Records to use
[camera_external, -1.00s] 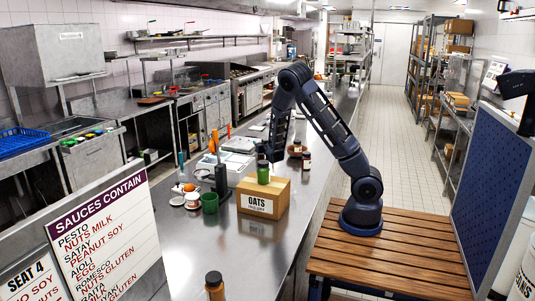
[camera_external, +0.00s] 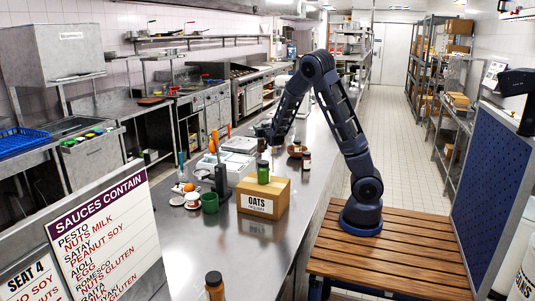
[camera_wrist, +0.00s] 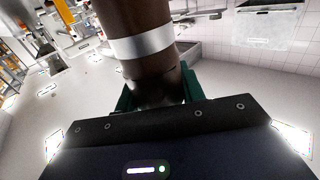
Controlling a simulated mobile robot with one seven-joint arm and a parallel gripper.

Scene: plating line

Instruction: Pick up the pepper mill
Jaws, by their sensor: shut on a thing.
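The pepper mill is a dark brown cylinder with a silver band. In the wrist view the pepper mill (camera_wrist: 140,18) stands large between the two green fingers of my gripper (camera_wrist: 158,92), which are shut on it; its far end runs out of the picture. In the external view my gripper (camera_external: 264,131) is above the counter, behind and above the oats box.
A green mug (camera_external: 210,203) and a dark upright holder (camera_external: 222,182) are left of the box. The near steel counter (camera_external: 210,240) is mostly clear.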

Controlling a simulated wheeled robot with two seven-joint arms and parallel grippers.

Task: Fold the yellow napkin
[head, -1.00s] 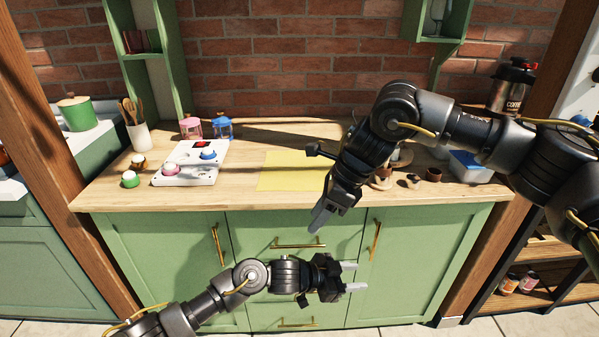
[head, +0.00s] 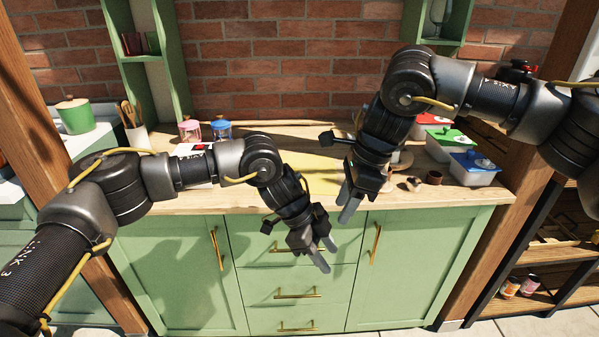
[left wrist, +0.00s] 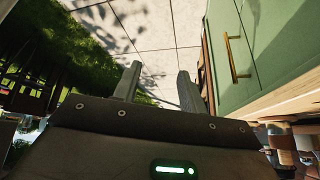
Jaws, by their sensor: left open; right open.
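The yellow napkin (head: 318,172) lies flat on the wooden counter in the head view. My two arms hide much of it, and its visible part is between them. My left gripper (head: 325,257) is open and empty in front of the counter's front edge, below the napkin and pointing down. Its open fingers (left wrist: 157,88) also show in the left wrist view, with floor tiles beyond them and nothing between them. My right gripper (head: 347,205) is open and empty at the counter's front edge, to the right of the visible napkin, pointing down.
Lidded boxes, one blue (head: 474,168) and one green (head: 450,145), stand at the counter's right. Small brown cups (head: 433,177) sit near them. A pink jar (head: 189,130) and a blue jar (head: 221,129) stand at the back left. The green cabinet front (head: 170,265) is below.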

Goal
Report how many lines in this data include the string "joint", and nothing else.

Correct response
2